The first act is The Nature of Space and is a very good introduction to non-Euclidean geometry. It introduces the basic idea of curvature and the Gauss-Bonnet theorem which is a major player in the whole show.

Act II is The Metric and, yes, you get to meet the basic idea of the idea of distance in a curved space, but not in the abstract linear algebra or tensor-based way it is usually introduced. We also meet some complex analysis in the form of conformal maps and Mobius transforms and at last I understand not just that they are important, but what makes them important.

 

VisDiffGeom

 

Act III is central to the performance - Curvature.
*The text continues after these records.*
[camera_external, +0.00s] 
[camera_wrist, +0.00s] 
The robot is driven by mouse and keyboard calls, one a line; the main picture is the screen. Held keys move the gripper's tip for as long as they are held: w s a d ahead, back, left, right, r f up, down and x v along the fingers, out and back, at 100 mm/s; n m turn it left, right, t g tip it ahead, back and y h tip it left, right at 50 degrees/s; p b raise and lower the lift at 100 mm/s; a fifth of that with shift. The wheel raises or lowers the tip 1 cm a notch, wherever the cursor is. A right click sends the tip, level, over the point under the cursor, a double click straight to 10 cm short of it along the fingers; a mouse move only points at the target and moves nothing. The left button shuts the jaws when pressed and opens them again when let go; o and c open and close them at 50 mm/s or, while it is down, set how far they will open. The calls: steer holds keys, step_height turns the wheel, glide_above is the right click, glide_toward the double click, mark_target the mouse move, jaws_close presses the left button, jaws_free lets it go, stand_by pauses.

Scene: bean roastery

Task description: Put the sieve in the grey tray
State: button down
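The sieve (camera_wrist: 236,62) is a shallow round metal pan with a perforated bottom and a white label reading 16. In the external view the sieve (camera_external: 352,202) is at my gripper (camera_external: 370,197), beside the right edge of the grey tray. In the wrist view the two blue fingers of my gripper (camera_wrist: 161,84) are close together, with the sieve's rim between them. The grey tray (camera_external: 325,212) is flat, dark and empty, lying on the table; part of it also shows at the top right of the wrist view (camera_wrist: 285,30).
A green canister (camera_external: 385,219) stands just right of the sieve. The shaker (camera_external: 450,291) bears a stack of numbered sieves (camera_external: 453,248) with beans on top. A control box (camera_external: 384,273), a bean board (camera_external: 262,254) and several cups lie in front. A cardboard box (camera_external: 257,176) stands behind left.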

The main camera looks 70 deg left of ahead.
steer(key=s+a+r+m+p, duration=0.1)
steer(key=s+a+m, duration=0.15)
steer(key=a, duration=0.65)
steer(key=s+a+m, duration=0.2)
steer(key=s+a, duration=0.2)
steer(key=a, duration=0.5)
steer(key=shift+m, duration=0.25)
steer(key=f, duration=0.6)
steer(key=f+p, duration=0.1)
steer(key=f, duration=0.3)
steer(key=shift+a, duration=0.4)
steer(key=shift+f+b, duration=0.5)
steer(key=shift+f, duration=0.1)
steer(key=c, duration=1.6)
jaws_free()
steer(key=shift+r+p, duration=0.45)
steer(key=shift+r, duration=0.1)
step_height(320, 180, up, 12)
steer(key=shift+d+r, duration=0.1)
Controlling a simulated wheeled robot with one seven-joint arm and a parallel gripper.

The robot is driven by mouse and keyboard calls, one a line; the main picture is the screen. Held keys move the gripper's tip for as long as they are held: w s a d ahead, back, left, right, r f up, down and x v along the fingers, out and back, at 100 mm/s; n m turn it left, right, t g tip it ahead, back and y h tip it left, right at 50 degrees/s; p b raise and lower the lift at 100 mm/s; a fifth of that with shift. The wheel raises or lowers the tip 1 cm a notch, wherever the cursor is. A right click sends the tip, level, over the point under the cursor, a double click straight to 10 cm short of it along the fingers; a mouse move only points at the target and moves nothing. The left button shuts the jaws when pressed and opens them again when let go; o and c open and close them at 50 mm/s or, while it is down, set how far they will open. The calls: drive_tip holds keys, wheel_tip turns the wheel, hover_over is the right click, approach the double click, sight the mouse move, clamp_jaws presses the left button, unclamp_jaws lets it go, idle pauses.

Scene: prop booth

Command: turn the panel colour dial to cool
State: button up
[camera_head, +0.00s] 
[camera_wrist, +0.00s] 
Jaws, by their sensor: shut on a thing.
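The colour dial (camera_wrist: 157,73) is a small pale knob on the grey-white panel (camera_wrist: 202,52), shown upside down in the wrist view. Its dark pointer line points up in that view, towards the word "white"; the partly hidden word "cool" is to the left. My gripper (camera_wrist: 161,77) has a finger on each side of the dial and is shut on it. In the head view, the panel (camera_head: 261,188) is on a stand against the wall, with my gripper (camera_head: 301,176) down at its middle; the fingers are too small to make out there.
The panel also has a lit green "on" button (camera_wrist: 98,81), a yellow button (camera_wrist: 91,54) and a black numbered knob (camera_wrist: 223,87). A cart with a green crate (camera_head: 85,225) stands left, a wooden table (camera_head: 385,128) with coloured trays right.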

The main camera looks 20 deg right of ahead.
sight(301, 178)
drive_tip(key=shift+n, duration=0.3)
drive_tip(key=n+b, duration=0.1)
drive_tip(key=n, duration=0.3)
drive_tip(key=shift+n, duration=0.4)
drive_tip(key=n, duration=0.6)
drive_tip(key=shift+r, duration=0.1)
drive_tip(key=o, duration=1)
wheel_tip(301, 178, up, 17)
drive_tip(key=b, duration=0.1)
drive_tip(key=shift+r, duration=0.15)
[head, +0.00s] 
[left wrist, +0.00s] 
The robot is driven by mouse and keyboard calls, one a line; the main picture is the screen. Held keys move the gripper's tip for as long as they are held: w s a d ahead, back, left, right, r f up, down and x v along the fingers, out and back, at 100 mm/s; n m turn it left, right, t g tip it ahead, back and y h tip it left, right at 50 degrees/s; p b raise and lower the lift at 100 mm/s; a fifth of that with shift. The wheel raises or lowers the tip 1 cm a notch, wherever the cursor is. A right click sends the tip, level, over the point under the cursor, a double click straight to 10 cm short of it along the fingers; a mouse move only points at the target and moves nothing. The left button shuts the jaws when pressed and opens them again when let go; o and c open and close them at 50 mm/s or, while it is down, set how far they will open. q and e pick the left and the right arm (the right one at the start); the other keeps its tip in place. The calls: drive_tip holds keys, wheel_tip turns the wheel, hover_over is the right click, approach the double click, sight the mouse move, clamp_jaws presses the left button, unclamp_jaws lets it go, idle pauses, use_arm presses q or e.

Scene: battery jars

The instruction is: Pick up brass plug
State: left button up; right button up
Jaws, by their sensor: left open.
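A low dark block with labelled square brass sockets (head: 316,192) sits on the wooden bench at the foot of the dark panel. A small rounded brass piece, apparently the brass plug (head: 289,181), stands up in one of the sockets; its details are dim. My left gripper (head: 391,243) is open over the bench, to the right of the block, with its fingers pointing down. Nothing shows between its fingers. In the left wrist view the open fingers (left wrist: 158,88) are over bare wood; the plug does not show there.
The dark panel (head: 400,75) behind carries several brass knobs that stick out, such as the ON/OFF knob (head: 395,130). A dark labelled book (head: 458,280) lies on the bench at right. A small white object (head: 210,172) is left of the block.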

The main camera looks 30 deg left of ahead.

Starting from plane curves, which are easy to think about, the book extends the idea to 3D. We move on to meet the principle ideas of differential geometry - geodesics, the spherical map and the Gauss-Bonnet theorem in all its forms and proofs. The repeated proofs really do get you to see the different meanings and interpretations of what the theorem is all about. The section on Bagels really helps.

Act IV makes the idea of parallel transport seem essential and yet footnotes reveal the fact that so much of Einstein's development of general relativity came before the idea was thought of - how is this possible? This is the act in which we learn about holonomy and meet yet more proofs of the Gauss-Bonnet theorem. The final parts introduce the idea that curvature is force and vice versa. After looking at Riemann curvature we derive the Einstein equation in a way that is more directly physical than any I have encountered. It's all a matter of thinking about the tidal forces on particles and it makes it all seem very reasonable rather than just "pulled out of a hat and shown to work". If you are wanting to understand general relativity you have to read this to gain an insight into why it follows from physical observation rather than just mathematical beauty.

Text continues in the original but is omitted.